Nude drawing, 14"x18" pencil on paper. © Sarah Marie Lacy, 2009
So do you all remember my personal ad for a new job? Yesterday, I started a new one. And I love it. It’s pretty much perfect for me. It’s so perfect, I have to keep pinching myself.
The thing is though, I didn’t quit the smoothie job. I just reduced my hours. Don’t worry – I probably think I’m just as insane as you think I am right now.
I went into work yesterday to pick up some acidopholus for my still healing stomach and stayed to chat with my coworkers for a while. After the others had left for lunch, Ellen, the girl I’ve worked with the most, looked at me and said, “Why are you still working here?!”
Uhh, good point Ellen. Good point. I don’t know.
I think I gave some bullshit response about not wanting to freak out the manager because we’re so understaffed, and keeping my discount for a while and actually getting some social interaction, but that’s all crap. When I work, I’m usually by myself.
And Ellen asked me, “Don’t you want more time for your art? Wouldn’t you have tons more time if you quit? You’d actually get to do what’s important to you and not this stupid job.”
Yep, those would be some more good points, Ellen. (This is why I love this girl.)
The truth of the matter is, I’m scared.
Scared shitless.
In August, I raged against getting a job. I was going to do it on my own, dammit! But the business side of my art had been through some rough times and the money had stopped coming in. I had to get a job, much to my own distaste.
Now, I’ve become dependent on the pay check. I’ve lost trust in my own ability to make money. I’m relying on someone else now. I hate it, but I’m scared to quit.
You could point out that I’ve got a new job now, a better job. Yet the fear in me rationalized that I could do both jobs and have even more money. Money is safety! I would have the extra money for paying off my credit card, buying more food, getting another sweater or two. Buying a new winter coat, new winter boots. It whispered to me that I could never survive on my art, that no one wanted it, that it would just be better if I kept both jobs and made my money that way.

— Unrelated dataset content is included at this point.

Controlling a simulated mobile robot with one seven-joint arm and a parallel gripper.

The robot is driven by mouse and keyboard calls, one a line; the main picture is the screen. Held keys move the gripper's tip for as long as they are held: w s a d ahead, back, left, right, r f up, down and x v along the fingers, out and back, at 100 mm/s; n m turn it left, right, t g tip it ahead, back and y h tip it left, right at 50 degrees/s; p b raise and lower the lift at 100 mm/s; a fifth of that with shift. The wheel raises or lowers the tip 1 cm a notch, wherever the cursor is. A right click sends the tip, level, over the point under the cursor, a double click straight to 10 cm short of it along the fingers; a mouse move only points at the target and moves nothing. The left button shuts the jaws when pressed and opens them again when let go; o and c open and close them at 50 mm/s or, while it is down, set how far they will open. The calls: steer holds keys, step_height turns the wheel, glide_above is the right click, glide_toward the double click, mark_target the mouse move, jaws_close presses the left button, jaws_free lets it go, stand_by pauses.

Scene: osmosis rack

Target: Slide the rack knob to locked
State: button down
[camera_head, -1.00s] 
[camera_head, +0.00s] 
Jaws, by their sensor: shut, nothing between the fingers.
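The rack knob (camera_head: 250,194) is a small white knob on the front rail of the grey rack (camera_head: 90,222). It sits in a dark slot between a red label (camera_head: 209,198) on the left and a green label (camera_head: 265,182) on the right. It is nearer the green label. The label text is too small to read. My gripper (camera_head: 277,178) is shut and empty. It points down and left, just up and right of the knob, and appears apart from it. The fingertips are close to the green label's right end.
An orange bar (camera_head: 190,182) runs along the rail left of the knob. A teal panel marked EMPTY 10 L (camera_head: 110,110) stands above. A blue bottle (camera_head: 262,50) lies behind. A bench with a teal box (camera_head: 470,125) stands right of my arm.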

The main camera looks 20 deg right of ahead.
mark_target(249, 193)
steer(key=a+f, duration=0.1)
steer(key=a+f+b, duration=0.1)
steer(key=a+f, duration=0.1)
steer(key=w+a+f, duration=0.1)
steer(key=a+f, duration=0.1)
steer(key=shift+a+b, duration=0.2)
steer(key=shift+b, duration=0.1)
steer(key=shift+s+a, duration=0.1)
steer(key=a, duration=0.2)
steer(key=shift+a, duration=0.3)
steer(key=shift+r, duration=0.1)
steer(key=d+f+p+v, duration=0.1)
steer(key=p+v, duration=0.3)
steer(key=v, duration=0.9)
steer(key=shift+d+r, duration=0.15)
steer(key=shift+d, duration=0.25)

Sure, it’s feasible. But that’s not really the point. I’m still giving away 20 hours of my time a week, when all I actually wanted was 10. And I got that. The Universe sent me the perfect solution. So why the heck am I still getting in my own way?
Lost trust
I stopped trusting my art and my ability to make money from my art. I often feel guilty for wanting my art to be (eventually) my sole income. I feel like I’m being unrealistic, that I should accept already that it just can’t. That I shouldn’t dream, that I shouldn’t want to biggify myself, that I should just understand that as an artist, you have to have a job. Or two. And that you should hate at least one of them. I get really stuck in this place.
But I am allowed to want my art to play a bigger part in my life. I am allowed to want it to make money so that I can keep doing it and survive comfortably. I don’t need to be rich, but I also want to reach a place where it’s not “Do I buy this sweater to stay warm or do I buy groceries?” I’d like a little more freedom than that.
So I’m going to start trusting myself again. I feel like I fell off my path for a while, got distracted, did some sheep-ing. I want to get back on that path, and follow my “north star” again as Martha Beck would put it. I want to develop trust in myself and my business.
Most of all, I want to believe in myself again.